The Vice Chancellor of the University of Sri Jayawardhanapura, in the traumatic aftermath of the killing of one of his students who bravely criticised ragging, has described his own campus as "a place of butchery" or a slaughterhouse. Details of the tragedy on the campus last week are reported in today's edition.

The Vice Chancellor has good reason for his angry remark. After all, not only must he and the university faculty tolerate the annual brutalities that go by the name of 'ragging', but they must also deal with the tragic and disruptive outcome: deaths of injured 'fresher' students, post-ragging trauma, and, to cap it all, the gross intimidation of those students and faculty who criticise the crudity of the ragging and intellectually question its very practise.

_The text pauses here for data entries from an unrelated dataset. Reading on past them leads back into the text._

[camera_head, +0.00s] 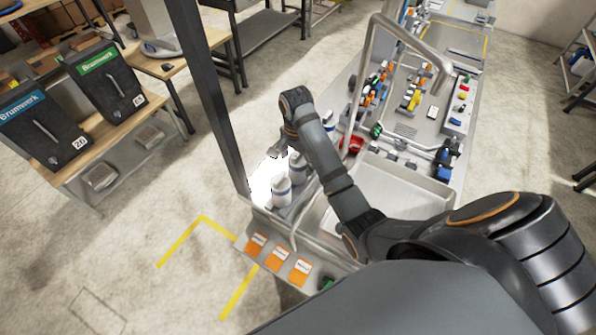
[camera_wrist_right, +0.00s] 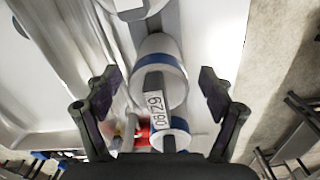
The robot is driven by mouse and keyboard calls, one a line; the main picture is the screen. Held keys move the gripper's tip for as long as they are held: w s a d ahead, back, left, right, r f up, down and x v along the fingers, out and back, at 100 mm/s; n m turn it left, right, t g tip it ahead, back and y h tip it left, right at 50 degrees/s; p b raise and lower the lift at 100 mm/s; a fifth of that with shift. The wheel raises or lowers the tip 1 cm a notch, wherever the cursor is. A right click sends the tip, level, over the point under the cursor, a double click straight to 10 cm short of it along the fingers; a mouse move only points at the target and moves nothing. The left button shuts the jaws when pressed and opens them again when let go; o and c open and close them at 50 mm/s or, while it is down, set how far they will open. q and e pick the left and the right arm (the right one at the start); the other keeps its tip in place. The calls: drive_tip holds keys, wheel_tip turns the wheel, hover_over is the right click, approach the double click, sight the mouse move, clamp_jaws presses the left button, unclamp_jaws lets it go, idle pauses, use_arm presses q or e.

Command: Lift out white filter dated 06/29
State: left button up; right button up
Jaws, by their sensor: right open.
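In the right wrist view, a white filter (camera_wrist_right: 160,60) with a blue band carries a tag (camera_wrist_right: 157,98) that reads 06/29, turned sideways. The fingers of my right gripper (camera_wrist_right: 160,82) are spread on either side of the filter, with a visible gap on both sides, and hold nothing. In the head view my right gripper (camera_head: 278,146) reaches down at the row of white bottle-shaped filters. One filter (camera_head: 281,189) stands nearest and another (camera_head: 297,166) stands behind it. The dated filter is hard to pick out there. My left gripper is not in view.
A metal faucet (camera_head: 436,62) arches over the bench. A grey post (camera_head: 205,95) stands left of the filters. Orange-white cards (camera_head: 278,258) lie on the front ledge. The sink basin (camera_head: 405,190) looks mostly clear.

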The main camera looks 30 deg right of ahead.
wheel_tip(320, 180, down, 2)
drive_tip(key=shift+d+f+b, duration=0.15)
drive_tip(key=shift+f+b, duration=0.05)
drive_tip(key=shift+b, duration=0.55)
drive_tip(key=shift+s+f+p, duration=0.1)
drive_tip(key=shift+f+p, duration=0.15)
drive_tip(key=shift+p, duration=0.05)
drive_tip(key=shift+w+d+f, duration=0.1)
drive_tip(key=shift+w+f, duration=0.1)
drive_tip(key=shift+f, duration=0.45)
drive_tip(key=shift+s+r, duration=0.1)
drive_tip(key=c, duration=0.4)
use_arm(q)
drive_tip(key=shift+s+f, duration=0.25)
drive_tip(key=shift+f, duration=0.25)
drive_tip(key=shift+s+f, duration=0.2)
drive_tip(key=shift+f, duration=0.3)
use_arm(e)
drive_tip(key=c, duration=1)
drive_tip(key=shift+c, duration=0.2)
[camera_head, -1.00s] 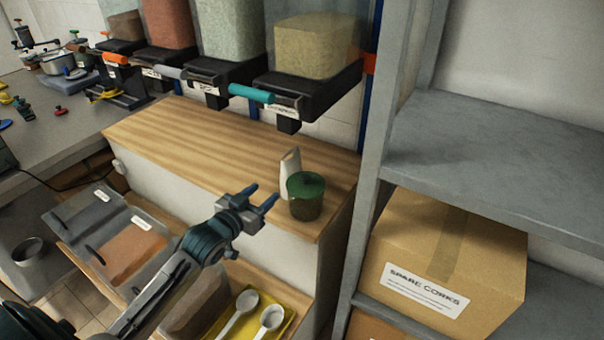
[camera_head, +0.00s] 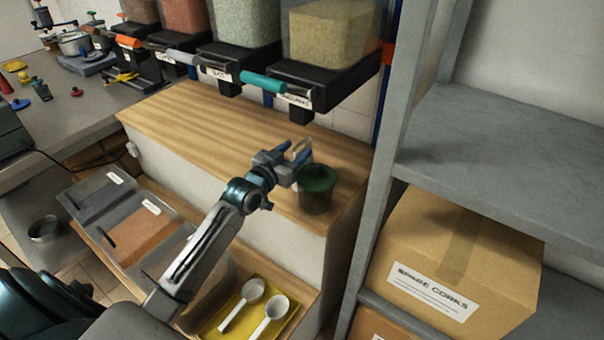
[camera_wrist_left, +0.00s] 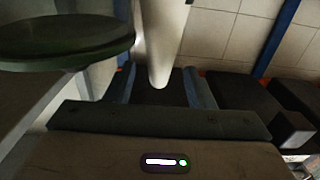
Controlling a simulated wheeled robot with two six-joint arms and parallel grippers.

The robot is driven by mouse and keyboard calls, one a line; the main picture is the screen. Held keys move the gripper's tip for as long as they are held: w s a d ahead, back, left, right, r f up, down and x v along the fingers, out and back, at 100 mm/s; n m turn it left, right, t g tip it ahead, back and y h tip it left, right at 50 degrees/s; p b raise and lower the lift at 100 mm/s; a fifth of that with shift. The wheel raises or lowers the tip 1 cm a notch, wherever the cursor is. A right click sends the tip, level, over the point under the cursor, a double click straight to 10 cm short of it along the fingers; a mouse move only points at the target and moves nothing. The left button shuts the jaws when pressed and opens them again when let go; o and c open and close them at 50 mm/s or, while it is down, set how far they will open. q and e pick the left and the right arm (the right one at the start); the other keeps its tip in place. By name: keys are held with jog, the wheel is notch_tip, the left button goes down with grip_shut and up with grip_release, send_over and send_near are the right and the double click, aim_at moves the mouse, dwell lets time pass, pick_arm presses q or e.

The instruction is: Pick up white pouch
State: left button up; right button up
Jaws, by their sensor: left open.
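The white pouch (camera_head: 300,147) stands on the wooden counter (camera_head: 215,135), close behind and left of a green-lidded jar (camera_head: 318,190). My left gripper (camera_head: 292,152) is at the pouch and hides most of it in the head view. In the left wrist view, the pale pouch (camera_wrist_left: 161,40) shows between the two open fingers (camera_wrist_left: 162,86), with a gap on each side. My right gripper is not in view.
The jar's dark lid (camera_wrist_left: 65,38) is very close to the gripper in the left wrist view. Dispensers with coloured handles (camera_head: 265,82) hang above the counter. A grey shelf (camera_head: 500,150) with a cardboard box (camera_head: 455,255) stands at the right.

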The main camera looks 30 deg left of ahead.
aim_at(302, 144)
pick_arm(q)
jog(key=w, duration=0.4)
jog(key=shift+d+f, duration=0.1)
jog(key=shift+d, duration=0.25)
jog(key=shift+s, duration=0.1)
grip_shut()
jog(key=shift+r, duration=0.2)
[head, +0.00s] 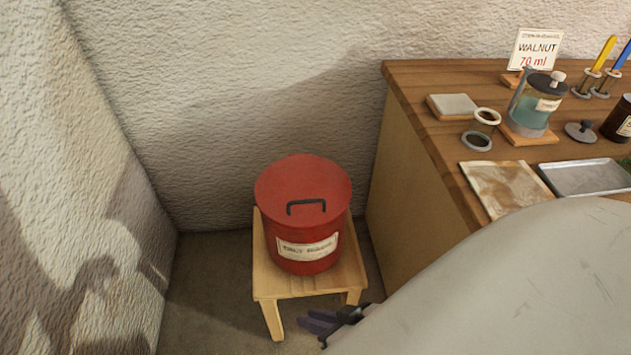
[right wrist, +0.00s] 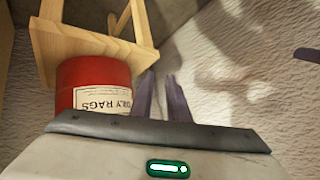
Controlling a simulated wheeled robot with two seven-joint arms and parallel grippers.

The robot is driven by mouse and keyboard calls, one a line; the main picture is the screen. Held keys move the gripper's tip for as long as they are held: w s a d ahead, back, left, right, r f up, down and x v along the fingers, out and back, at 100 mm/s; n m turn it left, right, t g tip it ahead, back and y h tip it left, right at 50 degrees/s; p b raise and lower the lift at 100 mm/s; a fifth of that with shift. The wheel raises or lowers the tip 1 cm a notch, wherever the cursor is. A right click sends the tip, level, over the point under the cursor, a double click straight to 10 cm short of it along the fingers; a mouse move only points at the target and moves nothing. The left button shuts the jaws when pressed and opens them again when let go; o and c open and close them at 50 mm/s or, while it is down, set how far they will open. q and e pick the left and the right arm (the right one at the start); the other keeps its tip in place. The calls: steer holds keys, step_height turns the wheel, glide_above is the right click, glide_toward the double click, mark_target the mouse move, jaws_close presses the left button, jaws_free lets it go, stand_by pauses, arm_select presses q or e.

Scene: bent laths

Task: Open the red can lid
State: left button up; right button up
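The red can (head: 303,250) stands upright on a small wooden stool, with a label reading "OILY RAGS". Its flat red lid (head: 285,178) lies closed on top and bears a black bar handle (head: 306,205). My right gripper (head: 312,322) is low at the stool's front right, below the lid and apart from the can. In the right wrist view its two dark fingers (right wrist: 162,95) stand apart with nothing between them. The can also shows there upside down (right wrist: 85,85), beside the fingers. My left gripper is not in the head view.
The wooden stool (head: 262,275) stands in a corner between rough walls and a wooden counter (head: 430,75). The counter bears a glass jug (head: 535,108), a metal tray (head: 585,178) and a "WALNUT 70 ml" card (head: 537,50). Floor left of the stool is clear.

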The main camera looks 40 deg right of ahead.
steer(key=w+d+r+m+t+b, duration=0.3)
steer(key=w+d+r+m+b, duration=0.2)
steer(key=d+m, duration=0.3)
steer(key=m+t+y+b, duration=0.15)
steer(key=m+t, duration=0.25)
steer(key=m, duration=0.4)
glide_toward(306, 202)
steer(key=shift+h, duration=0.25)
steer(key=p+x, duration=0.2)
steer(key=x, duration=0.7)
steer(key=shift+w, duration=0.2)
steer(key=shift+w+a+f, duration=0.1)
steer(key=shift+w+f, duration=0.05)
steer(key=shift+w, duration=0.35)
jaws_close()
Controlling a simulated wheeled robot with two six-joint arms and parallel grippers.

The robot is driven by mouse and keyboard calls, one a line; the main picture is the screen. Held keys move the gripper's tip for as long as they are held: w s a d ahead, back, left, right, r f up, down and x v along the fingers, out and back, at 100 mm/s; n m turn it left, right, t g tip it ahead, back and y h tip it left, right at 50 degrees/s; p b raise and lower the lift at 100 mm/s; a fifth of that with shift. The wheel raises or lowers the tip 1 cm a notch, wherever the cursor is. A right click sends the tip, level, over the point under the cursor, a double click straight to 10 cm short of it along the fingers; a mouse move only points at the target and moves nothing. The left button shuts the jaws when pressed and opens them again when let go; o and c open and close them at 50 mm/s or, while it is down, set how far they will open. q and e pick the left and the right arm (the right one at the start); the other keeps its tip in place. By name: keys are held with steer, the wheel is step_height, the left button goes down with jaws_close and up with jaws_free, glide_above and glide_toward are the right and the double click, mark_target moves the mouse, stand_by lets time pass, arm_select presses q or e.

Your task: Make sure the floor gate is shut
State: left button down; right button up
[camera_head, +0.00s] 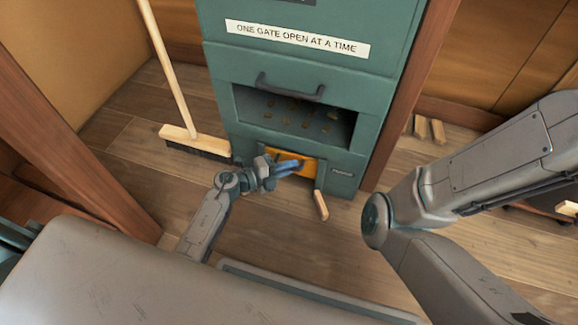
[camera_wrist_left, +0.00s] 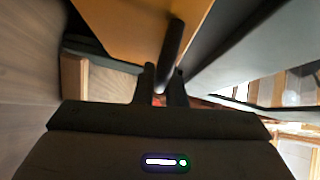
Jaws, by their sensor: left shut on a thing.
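The floor gate (camera_head: 309,168) is an orange panel low in the front of a tall green cabinet (camera_head: 303,74). My left gripper (camera_head: 296,165) is in front of it and partly covers it. In the left wrist view the orange panel (camera_wrist_left: 130,25) fills the top, and a dark bar handle (camera_wrist_left: 172,45) runs down between my left fingertips (camera_wrist_left: 161,85), which are shut on it. I cannot tell how far the gate stands from its frame. My right arm shows at the right, but its gripper is out of view.
Above the gate is an open compartment (camera_head: 253,107) with small brown bits and a dark handle (camera_head: 290,88). A broom (camera_head: 195,141) stands left of the cabinet. A wooden piece (camera_head: 320,205) is just in front of the gate. Small wood blocks (camera_head: 437,131) lie at right.

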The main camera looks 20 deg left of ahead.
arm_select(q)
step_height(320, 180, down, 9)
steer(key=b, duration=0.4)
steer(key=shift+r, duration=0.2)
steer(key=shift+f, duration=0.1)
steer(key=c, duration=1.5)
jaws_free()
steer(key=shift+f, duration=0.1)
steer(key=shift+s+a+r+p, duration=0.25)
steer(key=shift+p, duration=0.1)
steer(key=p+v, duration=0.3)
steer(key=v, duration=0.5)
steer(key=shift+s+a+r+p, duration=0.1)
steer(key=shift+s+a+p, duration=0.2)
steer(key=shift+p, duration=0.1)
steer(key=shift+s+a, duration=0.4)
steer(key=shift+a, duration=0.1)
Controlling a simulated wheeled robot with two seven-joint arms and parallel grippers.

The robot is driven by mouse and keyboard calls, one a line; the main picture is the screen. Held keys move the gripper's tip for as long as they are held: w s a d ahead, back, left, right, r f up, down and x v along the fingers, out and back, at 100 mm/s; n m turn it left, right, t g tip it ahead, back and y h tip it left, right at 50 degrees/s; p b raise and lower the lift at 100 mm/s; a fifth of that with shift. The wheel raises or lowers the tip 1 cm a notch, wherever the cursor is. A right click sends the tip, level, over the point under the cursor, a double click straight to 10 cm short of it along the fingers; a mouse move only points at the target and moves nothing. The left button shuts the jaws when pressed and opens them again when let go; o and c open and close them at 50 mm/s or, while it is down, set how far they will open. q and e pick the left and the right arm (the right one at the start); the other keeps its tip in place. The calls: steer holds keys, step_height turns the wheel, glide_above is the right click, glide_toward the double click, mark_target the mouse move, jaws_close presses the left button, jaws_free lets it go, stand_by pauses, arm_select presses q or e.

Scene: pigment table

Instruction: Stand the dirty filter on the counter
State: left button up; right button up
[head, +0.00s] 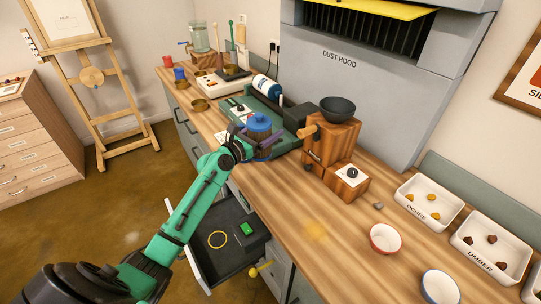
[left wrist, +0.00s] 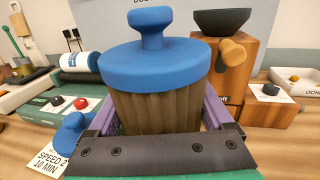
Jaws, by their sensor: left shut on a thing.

Even if ragging may be theoretically justified as a ritual of welcome and socialisation, its actual practice in the state-owned institutions of higher learning in this country has, over the last several decades, become a phenomenon more feared than enjoyed. Hardly a year goes by without a report of some crudity perpetrated in the name of 'ragging' or, worse, tragic result.

Twenty three-year-old Samantha is not the first to suffer death in connection with ragging. In the past decades, several students have died directly as a result of ragging.

To Samantha goes the honour of death while taking a principled position opposed to the ritual. In that sense Samantha has reached the very peak of intellectual achievement: the brave practise of the noble ideals he has imbibed even at the risk of his life. The nation, while mourning both his death and the cruel state of affairs that caused it, must also cherish the spiritual strength that his final actions exemplify.

On the other hand, Samantha's killers exemplify the terrifying depths to which the life of our academic community, so-called, has sunk. More specifically, Sri Lankan society must look closely at the institutions officially described as 'universities' and assess what has gone wrong these past several decades as the quality of learning deteriorated and the quantum of violence, indiscipline and intellectual mediocrity has arisen to a degree that it is in these 'halls of academe' that subversion and insurgency germinate, and those who enter must first undergo degrading rituals as 'welcoming' ceremonies.

The question that must also be asked is: do our universities actually produce our intellectual elite or, is the real elite produced elsewhere and the universities are left, grossly neglected and scorned, as the place where the indigent hoi polloi get graduation certificates of little educational or professional value?

Budget

The annual Government Budget no longer bears the same social significance that it did in past decades. That is because the national economy as well as State economic planning is such today that it is not the Government that takes all action in relation to the economy and in relation to the people's socio-economic condition. With the consolidation of free market capitalism in the context of a global economy, the country's business community's actions and decisions now also have a bearing on the national economy as well as the population.

That is why the annual Budget this year may seem a 'damp squib' to some. But those who are aware of the indirect role State economic policy plays in creating the environment necessary for private sector dynamism will be appreciative of the careful measures being taken by Mr. Choksy and his officials of the Treasury in painstakingly placing the national economy on a firm footing.

Most important, however, is the historic coincidence of sudden positive developments in the peace process with the presenting of the 2003 Budget. Now, truly, the efforts at economic consolidation as proposed in the Budget strike a clear note of realism in the happy context of a receding war. In that sense, last week's Budget may be called the first pragmatic steps at post-war recovery.